Commenting on the bank’s financial statements for the first half of the year, the Managing Director/CEO of Unity Bank Plc, Tomi Somefun, noted that the significant disruptions which characterised the operating environment have impacted the positions of the bank.
She noted that the impact is evident in constraints in income generation on the back of the revaluation of the bank’s net foreign liabilities occasioned by the Naira devaluation during the period.
“In the light of the prevailing FX revaluation in the financial system, what we have is a market-driven impact which is adjustable envisaged from the positive economic outcomes of the government policies in the near term,” she said.
“Be that as it may, the negative shareholders’ fund has improved considerably through the injection of N135billion which moderated the negative shareholders’ fund from (-ve) N275Billion in December 2022 financial year-end to (-ve) N178Billion as at the end of June 2023, after absorbing the FX revaluation loss suffered in Q2/2023.
“We are however, focused on clear-cut plans to close out on our recapitalization programme very soon to enable us do business as expected in the fast-growing markets in Nigeria.”
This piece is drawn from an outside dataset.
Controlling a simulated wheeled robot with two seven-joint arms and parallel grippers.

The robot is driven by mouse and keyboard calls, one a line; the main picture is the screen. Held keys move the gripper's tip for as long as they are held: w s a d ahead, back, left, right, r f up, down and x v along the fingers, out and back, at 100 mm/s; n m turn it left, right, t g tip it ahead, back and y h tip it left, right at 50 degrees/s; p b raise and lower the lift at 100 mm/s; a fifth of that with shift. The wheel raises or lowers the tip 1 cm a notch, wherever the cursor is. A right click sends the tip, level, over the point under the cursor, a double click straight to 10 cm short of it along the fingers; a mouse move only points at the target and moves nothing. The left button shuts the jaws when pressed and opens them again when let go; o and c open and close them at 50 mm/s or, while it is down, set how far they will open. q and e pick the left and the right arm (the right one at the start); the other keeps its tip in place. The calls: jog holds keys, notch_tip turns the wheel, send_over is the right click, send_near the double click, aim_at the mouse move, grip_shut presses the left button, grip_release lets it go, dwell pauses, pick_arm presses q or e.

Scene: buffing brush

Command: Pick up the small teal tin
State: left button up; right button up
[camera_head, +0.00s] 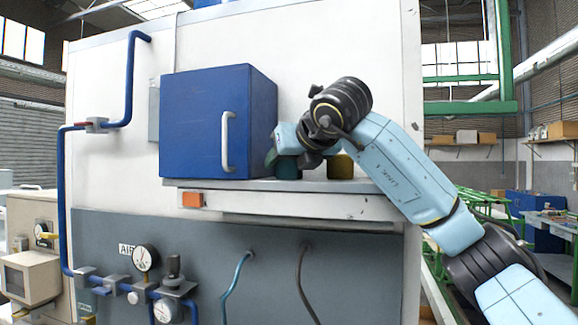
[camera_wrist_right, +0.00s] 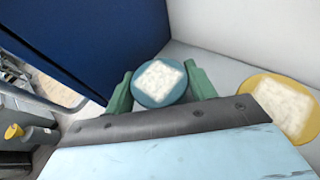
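The small teal tin (camera_wrist_right: 138,93) with a pale, rough square top sits between the two green fingers of my right gripper (camera_wrist_right: 158,80) in the right wrist view. One finger is close against each side, and I cannot tell whether they press on it. In the head view the tin (camera_head: 288,168) is at the shelf's surface, just right of the blue cabinet, and partly hidden by my right gripper (camera_head: 281,158). I cannot tell whether its base rests on the shelf. My left gripper is not in view.
A yellow tin (camera_wrist_right: 257,84) with a similar top stands to the right; it also shows in the head view (camera_head: 341,167). The blue cabinet (camera_head: 205,122) with a pale handle stands close on the left. A white wall backs the shelf (camera_head: 320,186).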

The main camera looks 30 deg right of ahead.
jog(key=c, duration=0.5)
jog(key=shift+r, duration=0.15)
She further stated that while the bank remains optimistic that the government’s policy initiatives will lead to correction in the market, the bank has accelerated measures to ramp up asset creation and liability generation in the short and medium terms.
The bank is equally driving its retail growth in every segment of the market, expanding strategic partnerships; and growing commercial banking business to develop new and sustainable income lines for the bank.
It also hopes to pay sufficient attention to fast-paced process automation, cost and resource efficiency, targeted value chain relationships, and product marketing to enhance value creation in the market.
AMCON-backed Unity Bank Plc reported a net loss of N38.9 billion for the first six months of the year in contrast to a net profit of N1.7 billion recorded a year ago, according to its newly issued financial report.
The big blow to earnings bucks the ongoing boom among lenders in Africa’s biggest economy, where a weakening in the value of the naira by approximately 40 per cent in June alone is helping banks that have loans denominated in foreign currency turn in record profits.
The bank, however, grew its deposits to N333.38 billion, representing a marginal increase of 2% compared to N327.42 billion recorded in H1’22 in its Half-Year unaudited financial statement submitted to the Nigeria Exchange Group Limited.
The bank said growth in deposits demonstrates incremental gains by the lender from its commitment to deepening its retail footprint through a well-diversified banking product suite that caters to different segments of the retail market.
Other highlights of the unaudited financial statement include gross income and total assets which recorded N27.5 billion as against N27.4 billion and N512.1 billion from N510.1 billion respectively within the period under review. The net loans portfolio reduced significantly by 31% to N198.6 billion as of 30 June 2023 from N289.4 billion as of 31st December 2022. The Bank’s NPL Ratio remained moderate at below 3% while the liquidity ratio stood strong at over 45%.
Similarly, fees and income commission also witnessed a 10% growth to N3.5 billion from N3.2 billion compared to the corresponding period of 2022, on the strength of its digital banking platforms and customers’ acquisition in the retail space.